Task brief. Verbatim output of all the material below is required.

Dataset extract.
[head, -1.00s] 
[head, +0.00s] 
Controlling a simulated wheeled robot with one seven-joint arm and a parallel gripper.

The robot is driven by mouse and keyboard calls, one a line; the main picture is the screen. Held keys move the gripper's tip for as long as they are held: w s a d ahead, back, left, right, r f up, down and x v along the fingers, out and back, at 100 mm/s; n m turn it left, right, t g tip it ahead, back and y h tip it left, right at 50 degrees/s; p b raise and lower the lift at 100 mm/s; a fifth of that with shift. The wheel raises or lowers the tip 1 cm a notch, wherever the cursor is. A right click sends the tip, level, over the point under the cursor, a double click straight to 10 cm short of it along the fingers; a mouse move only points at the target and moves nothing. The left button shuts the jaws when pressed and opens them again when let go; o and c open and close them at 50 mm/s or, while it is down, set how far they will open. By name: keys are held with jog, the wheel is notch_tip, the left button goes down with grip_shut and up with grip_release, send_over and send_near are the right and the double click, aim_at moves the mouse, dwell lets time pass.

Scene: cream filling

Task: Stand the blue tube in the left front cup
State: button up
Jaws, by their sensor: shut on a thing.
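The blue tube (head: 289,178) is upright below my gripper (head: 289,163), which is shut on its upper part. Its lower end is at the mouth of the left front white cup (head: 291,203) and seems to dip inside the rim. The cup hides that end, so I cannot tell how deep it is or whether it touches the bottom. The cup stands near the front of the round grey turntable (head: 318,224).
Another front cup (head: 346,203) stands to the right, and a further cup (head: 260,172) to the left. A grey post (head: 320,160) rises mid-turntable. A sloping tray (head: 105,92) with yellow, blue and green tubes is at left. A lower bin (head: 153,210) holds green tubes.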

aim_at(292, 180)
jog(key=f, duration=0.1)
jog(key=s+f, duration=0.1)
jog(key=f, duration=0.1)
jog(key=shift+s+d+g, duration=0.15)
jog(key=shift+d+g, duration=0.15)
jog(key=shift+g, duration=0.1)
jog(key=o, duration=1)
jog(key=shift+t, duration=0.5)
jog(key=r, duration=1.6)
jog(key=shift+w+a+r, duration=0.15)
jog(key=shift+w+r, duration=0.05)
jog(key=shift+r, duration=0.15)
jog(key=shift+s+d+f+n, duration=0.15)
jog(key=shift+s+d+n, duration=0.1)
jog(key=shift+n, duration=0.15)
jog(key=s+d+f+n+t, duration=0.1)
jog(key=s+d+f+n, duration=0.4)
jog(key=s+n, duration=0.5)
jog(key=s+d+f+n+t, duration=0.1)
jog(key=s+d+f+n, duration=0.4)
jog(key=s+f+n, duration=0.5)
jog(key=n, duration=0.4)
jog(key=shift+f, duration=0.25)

Answer to this problem.
[head, -1.00s] 
[head, +0.00s] 
Controlling a simulated wheeled robot with one seven-joint arm and a parallel gripper.

The robot is driven by mouse and keyboard calls, one a line; the main picture is the screen. Held keys move the gripper's tip for as long as they are held: w s a d ahead, back, left, right, r f up, down and x v along the fingers, out and back, at 100 mm/s; n m turn it left, right, t g tip it ahead, back and y h tip it left, right at 50 degrees/s; p b raise and lower the lift at 100 mm/s; a fifth of that with shift. The wheel raises or lowers the tip 1 cm a notch, wherever the cursor is. A right click sends the tip, level, over the point under the cursor, a double click straight to 10 cm short of it along the fingers; a mouse move only points at the target and moves nothing. The left button shuts the jaws when pressed and opens them again when let go; o and c open and close them at 50 mm/s or, while it is down, set how far they will open. By name: keys are held with jog, the wheel is notch_tip, the left button goes down with grip_shut and up with grip_release, send_over and send_near are the right and the double click, aim_at moves the mouse, dwell lets time pass.

Scene: cream filling

Task: Stand the blue tube in the left front cup
State: button up
Jaws, by their sensor: shut on a thing.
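The blue tube (head: 289,178) is upright below my gripper (head: 289,163), which is shut on its upper part. Its lower end is at the mouth of the left front white cup (head: 291,203) and seems to dip inside the rim. The cup hides that end, so I cannot tell how deep it is or whether it touches the bottom. The cup stands near the front of the round grey turntable (head: 318,224).
Another front cup (head: 346,203) stands to the right, and a further cup (head: 260,172) to the left. A grey post (head: 320,160) rises mid-turntable. A sloping tray (head: 105,92) with yellow, blue and green tubes is at left. A lower bin (head: 153,210) holds green tubes.

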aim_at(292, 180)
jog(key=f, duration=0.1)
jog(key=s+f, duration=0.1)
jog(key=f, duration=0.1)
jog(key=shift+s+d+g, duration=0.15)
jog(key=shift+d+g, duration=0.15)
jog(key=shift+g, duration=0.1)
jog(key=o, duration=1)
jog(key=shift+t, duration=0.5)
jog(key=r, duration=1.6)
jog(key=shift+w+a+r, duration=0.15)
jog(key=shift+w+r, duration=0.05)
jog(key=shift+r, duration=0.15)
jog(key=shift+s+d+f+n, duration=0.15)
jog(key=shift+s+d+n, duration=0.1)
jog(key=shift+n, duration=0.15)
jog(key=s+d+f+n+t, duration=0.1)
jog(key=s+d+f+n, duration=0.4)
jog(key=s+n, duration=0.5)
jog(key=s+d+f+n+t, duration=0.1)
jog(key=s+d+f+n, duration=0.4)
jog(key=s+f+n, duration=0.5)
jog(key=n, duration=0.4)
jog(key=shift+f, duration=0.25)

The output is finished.